### [Required work]
Please pull out every line that includes the string "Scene".

# # #

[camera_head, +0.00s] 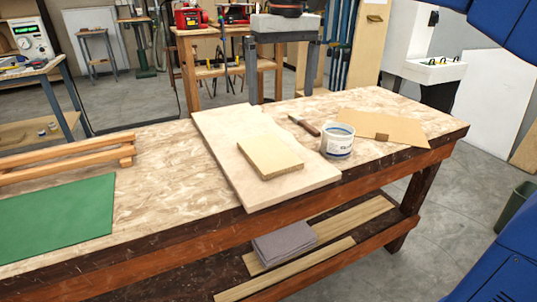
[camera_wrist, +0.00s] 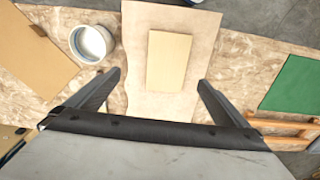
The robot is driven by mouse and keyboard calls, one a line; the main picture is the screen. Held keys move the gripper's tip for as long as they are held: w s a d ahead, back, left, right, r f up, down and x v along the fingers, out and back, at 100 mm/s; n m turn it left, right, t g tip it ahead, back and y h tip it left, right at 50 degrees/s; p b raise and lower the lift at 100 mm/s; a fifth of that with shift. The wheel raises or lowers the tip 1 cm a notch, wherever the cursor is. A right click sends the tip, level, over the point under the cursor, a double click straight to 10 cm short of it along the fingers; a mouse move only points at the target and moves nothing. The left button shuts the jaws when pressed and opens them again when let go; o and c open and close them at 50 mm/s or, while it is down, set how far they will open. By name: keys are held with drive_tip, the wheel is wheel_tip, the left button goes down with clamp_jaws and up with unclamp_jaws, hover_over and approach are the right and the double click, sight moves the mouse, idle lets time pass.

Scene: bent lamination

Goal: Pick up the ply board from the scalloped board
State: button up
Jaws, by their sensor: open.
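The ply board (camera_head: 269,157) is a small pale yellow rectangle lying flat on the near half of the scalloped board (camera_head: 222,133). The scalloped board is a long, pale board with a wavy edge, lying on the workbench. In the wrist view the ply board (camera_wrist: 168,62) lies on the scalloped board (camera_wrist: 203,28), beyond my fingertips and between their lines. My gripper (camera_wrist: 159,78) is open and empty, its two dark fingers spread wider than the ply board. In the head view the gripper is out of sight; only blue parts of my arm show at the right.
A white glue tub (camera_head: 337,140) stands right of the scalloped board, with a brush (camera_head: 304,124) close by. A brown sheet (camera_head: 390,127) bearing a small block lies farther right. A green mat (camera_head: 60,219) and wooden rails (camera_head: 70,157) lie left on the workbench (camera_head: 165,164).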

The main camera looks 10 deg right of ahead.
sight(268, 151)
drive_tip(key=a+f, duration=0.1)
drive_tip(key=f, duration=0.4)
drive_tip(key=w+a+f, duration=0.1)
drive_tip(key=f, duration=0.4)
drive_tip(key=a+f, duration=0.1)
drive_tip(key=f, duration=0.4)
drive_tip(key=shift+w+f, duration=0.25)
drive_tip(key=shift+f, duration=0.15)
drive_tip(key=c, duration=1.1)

# # #

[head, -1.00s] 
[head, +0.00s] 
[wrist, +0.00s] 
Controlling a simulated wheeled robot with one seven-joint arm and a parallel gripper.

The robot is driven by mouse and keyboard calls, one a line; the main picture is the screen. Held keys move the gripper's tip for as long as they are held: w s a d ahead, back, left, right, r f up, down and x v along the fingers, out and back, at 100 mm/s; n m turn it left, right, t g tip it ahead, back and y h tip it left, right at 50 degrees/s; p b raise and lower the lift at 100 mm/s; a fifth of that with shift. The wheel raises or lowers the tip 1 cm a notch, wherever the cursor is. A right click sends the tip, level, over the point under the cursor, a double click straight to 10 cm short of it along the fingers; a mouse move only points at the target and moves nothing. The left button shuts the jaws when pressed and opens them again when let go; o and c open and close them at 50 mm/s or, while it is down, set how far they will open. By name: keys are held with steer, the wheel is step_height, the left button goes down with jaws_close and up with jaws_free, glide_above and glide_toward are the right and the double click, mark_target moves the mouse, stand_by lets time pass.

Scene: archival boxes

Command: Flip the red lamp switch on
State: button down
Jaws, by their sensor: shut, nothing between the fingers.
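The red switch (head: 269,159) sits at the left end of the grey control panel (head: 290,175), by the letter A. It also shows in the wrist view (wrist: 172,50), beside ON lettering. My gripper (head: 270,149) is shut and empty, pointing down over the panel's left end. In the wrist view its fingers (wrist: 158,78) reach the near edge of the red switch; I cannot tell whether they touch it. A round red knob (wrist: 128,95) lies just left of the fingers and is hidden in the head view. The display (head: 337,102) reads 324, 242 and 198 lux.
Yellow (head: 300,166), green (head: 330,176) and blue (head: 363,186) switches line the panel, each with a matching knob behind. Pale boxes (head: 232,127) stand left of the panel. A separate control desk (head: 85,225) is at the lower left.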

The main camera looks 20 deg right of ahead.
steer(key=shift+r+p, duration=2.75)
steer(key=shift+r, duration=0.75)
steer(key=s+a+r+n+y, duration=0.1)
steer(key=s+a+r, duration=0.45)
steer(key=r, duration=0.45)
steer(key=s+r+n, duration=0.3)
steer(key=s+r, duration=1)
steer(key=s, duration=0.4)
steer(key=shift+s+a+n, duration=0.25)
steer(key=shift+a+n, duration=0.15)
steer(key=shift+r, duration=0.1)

# # #

### [Solution to the exercise]
Scene: bent lamination
Scene: archival boxes

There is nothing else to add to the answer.